In three months from tonight I’ll be trying to get to sleep on a mountain in north Georgia.
There is a LOT of planning and preparation left to do, but I know the intervening time will fly by.

There are all sorts of reasons for going on a long walk. Sometimes the reason is simple. You know the old saying, “Some people look at a trailhead and path and ask ‘Why?’ I look at the same and ask ‘Why not?'”
At other times the reason is more complicated. As in heading off on a pilgrimage. Remember watching that excellent movie “The Way” starring Martin Sheen and his son Emilio Estevez, and directed by Estevez? (If you haven’t seen it yet, go find a copy and watch it soon.) The film depicts an international group of pilgrims on the Camino de Santiago in northern Spain. When I first saw it I was struck by the many similarities to the Appalachian Trail hiking experience.

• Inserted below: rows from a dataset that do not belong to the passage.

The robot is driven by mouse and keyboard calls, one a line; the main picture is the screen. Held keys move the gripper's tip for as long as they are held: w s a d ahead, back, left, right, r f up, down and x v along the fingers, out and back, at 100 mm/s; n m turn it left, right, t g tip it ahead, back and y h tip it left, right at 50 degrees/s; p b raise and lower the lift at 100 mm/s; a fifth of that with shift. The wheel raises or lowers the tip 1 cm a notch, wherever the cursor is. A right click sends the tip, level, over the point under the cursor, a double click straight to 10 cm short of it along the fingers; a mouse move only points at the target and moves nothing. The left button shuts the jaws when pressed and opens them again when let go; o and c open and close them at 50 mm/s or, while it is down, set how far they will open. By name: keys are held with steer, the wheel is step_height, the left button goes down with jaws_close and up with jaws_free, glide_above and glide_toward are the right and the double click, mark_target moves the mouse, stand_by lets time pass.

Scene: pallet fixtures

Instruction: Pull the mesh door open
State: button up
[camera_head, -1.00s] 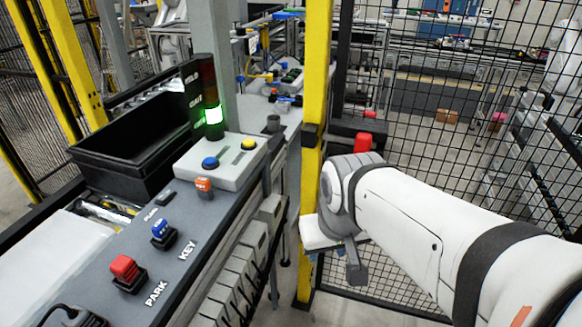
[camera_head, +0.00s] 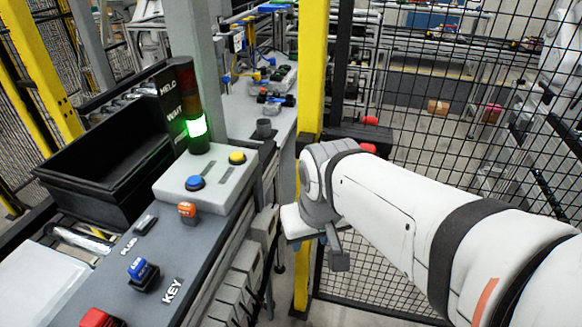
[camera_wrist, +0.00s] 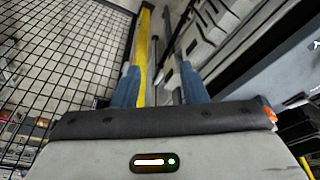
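The mesh door (camera_head: 440,130) is a black wire grid in a dark frame, on the right in the head view beside a yellow post (camera_head: 312,70). I cannot tell whether it stands slightly ajar. Mesh also fills the left of the wrist view (camera_wrist: 60,60). My gripper (camera_head: 335,255) is low in front of the yellow post. The arm hides part of the door edge. In the wrist view my gripper (camera_wrist: 160,85) has its two blue fingers apart, with the yellow post and a thin dark bar seen between them. No contact with the door is clear.
A console (camera_head: 215,215) with colored buttons and a green-lit stack light (camera_head: 196,125) stands left of my arm. A black bin (camera_head: 110,165) is behind it. A dark box with a red top (camera_head: 370,120) is beside the yellow post.

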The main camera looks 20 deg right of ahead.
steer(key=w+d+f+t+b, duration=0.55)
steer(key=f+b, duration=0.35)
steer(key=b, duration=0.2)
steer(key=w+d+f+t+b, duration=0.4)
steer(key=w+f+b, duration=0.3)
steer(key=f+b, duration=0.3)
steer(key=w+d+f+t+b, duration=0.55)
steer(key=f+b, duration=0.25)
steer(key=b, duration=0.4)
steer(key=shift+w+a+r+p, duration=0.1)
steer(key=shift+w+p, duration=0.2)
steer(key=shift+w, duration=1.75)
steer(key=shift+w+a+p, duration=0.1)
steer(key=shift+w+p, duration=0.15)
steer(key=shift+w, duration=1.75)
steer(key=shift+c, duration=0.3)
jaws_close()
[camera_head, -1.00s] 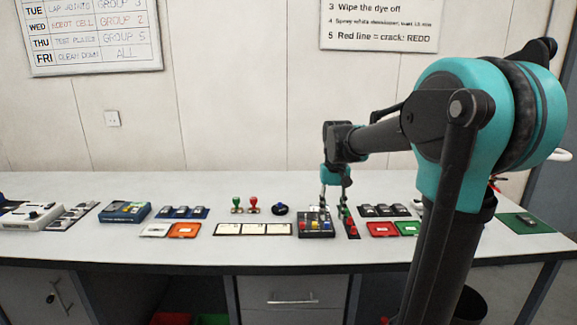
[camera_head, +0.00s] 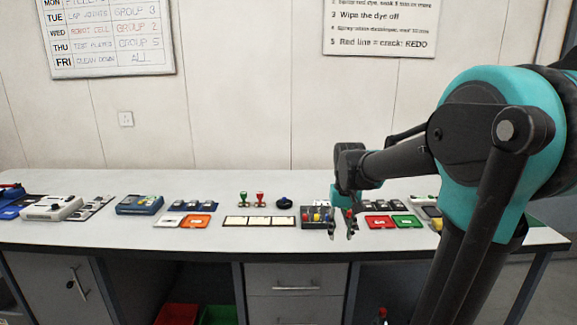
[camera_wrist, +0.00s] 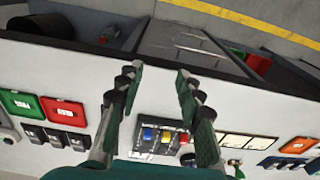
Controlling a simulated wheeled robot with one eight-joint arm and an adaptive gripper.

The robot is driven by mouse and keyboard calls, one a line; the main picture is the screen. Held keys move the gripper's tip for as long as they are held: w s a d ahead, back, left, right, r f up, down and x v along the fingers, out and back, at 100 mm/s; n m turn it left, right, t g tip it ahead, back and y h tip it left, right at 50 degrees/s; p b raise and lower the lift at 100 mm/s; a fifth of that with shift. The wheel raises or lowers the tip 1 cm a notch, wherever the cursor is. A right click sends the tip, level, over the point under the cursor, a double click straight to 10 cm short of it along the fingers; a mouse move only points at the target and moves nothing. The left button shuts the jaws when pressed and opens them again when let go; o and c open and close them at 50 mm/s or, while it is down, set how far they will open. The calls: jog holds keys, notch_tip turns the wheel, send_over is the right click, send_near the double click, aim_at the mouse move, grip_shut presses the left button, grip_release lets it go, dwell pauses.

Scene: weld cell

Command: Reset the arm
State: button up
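My gripper (camera_head: 341,226) hangs above the front part of the bench, in front of a dark box with coloured knobs (camera_head: 314,216). In the wrist view my gripper (camera_wrist: 158,78) has its two fingers spread wide apart with nothing between them. The box with blue, yellow and red knobs shows below the fingers in that view (camera_wrist: 160,138). My arm reaches in from the right in the head view and hides part of the bench there.
The white bench (camera_head: 110,233) carries a row of items. A green and a red stamp (camera_head: 260,199), a strip of blank cards (camera_head: 260,222), red (camera_head: 380,221) and green (camera_head: 407,220) trays, and a blue device (camera_head: 139,205) stand on it. The bench front is mostly clear.

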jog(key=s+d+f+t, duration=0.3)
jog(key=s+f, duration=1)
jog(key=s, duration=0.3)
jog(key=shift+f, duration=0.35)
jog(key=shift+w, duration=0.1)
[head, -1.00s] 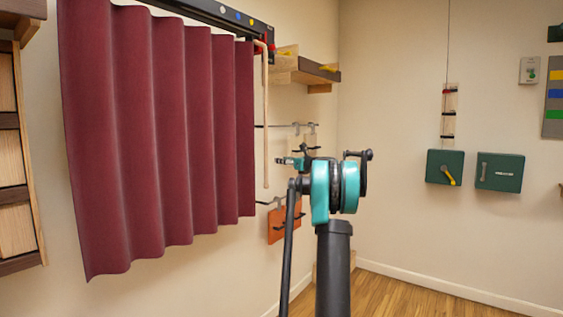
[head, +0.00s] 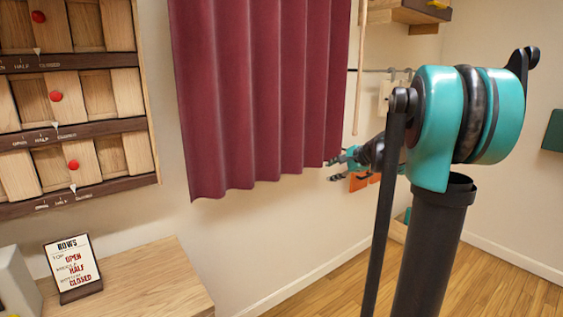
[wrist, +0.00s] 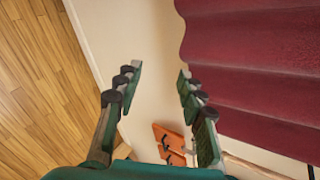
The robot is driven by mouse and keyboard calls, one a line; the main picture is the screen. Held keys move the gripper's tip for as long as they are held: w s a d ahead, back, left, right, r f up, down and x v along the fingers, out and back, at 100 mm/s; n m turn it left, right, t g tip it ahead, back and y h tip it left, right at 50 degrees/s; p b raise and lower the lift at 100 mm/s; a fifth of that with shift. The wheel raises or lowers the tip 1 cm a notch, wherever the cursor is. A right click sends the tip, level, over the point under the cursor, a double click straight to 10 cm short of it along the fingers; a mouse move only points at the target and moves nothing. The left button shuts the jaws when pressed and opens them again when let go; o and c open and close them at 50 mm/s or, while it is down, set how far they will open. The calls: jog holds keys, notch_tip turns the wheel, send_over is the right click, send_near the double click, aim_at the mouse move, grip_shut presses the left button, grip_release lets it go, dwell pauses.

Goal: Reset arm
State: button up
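My arm shows in the head view, teal and black, with my gripper (head: 340,163) small at its far end, pointing left near the curtain's lower right corner. In the wrist view, my gripper (wrist: 159,80) has its two fingers spread wide apart with nothing between them. The cream wall is seen through the gap. The maroon curtain (head: 262,90) hangs to the right of the fingers in the wrist view (wrist: 260,70). I cannot tell how far the fingertips are from it.
An orange panel (wrist: 170,140) is on the wall near the fingers. A wooden rack with sliding panels (head: 85,130) and red knobs is on the left wall. Below it, a small sign (head: 73,268) stands on a wooden table (head: 150,285). Wooden floor (head: 500,280) is clear at right.

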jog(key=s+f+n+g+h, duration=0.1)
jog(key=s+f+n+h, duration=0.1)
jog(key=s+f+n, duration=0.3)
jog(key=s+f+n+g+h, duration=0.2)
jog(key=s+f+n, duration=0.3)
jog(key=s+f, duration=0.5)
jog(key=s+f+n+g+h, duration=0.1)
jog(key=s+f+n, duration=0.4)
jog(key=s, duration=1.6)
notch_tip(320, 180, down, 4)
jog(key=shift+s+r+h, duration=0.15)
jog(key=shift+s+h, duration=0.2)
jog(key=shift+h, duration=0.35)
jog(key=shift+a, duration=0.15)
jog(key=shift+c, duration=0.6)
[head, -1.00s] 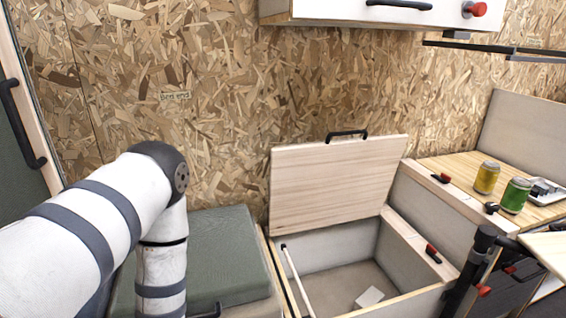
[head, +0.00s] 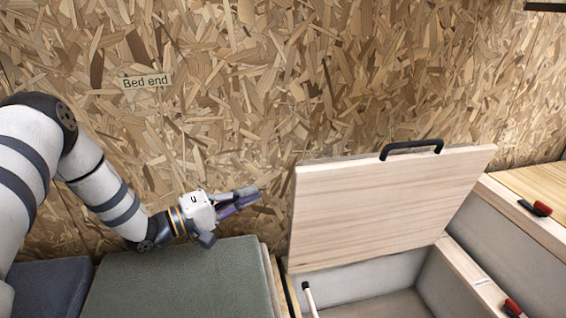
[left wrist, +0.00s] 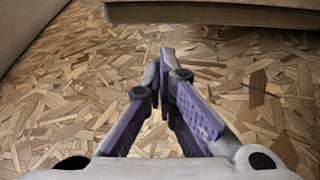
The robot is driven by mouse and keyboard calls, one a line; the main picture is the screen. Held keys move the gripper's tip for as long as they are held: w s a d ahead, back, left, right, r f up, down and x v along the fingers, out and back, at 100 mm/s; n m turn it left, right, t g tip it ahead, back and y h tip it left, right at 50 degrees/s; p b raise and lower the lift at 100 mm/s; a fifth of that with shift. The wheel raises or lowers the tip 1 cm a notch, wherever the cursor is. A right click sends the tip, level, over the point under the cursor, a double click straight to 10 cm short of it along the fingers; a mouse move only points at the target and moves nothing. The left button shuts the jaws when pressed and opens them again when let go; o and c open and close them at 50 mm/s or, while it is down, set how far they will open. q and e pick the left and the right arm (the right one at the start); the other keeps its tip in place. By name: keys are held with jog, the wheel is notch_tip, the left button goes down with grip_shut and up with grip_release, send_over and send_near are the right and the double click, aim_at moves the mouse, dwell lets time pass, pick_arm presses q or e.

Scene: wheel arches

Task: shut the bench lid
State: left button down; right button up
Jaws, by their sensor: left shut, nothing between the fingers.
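The bench lid (head: 385,210) is a pale wooden panel standing raised, leaning near the chipboard wall, with a black handle (head: 411,149) on its top edge. Below it the bench box (head: 375,305) is open, with a thin white stay rod (head: 309,298) at its left side. My left gripper (head: 258,193) is just left of the lid, above the green cushion, apart from the lid and empty. Its purple-padded fingers (left wrist: 163,62) meet at the tips in the left wrist view. My right gripper is not in view.
A green cushion (head: 175,285) lies left of the box, with a darker cushion (head: 50,288) further left. The chipboard wall (head: 230,80) is close behind my gripper. A wooden-topped unit (head: 530,185) with red-and-black latches (head: 535,208) stands at the right.

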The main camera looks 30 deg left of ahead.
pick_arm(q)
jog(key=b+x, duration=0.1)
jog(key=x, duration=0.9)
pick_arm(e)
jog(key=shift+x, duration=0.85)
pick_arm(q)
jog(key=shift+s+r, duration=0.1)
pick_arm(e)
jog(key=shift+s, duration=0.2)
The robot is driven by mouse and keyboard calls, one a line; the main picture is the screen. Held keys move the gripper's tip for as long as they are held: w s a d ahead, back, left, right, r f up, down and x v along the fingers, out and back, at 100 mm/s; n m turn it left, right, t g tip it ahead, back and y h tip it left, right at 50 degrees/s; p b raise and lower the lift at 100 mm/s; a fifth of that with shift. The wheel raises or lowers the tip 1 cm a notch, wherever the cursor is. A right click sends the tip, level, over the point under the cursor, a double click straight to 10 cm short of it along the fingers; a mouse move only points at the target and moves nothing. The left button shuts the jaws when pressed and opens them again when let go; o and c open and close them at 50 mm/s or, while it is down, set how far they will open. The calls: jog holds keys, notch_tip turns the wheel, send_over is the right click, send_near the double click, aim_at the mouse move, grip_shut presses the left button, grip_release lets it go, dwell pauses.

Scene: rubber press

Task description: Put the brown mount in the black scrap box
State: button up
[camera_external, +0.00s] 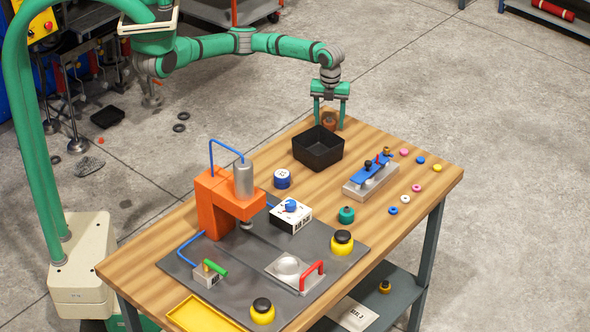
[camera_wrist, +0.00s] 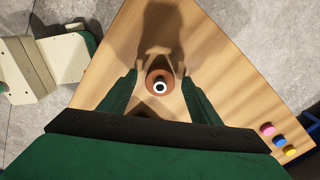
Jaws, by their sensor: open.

And now, because of a 3 January 2015 Salon article I saw this morning before church, I mentally link the AT and the Camino with other pilgrimages around the world. The article by Joanna Rothkopf is titled “You have to go on a journey“. Interviewing Bruce Feiler about the 6 pilgrimages he made during a year of filming the same, she elicits a lot of good commentary from Feiler. Just for example:
“I think in terms of the people who go on them, there’s a tremendous number of similarities. I would say, first of all, they are all in times of transition in their lives. … Another similarity is these pilgrimages are very difficult. The travel is hard, the food is not great, the accommodations are not wonderful and yet somehow the idea of persevering and prevailing over those difficulties becomes one of the most satisfying parts of the whole experience. … And I would say sort of a final similarity is that they are very communal. Often people go for very personal reasons but along the way they build up this community of the seeker and I think in that people find a lot of comfort and intimacy.”
Really, that could all be said about Appalachian Trail hiking. Thru-hiking the AT is a grand secular pilgrimage for a lot of people. It’s a spiritual pilgrimage for others. And for biblical Christians [and probably others] it can even be a religious pilgrimage. Or so I believe.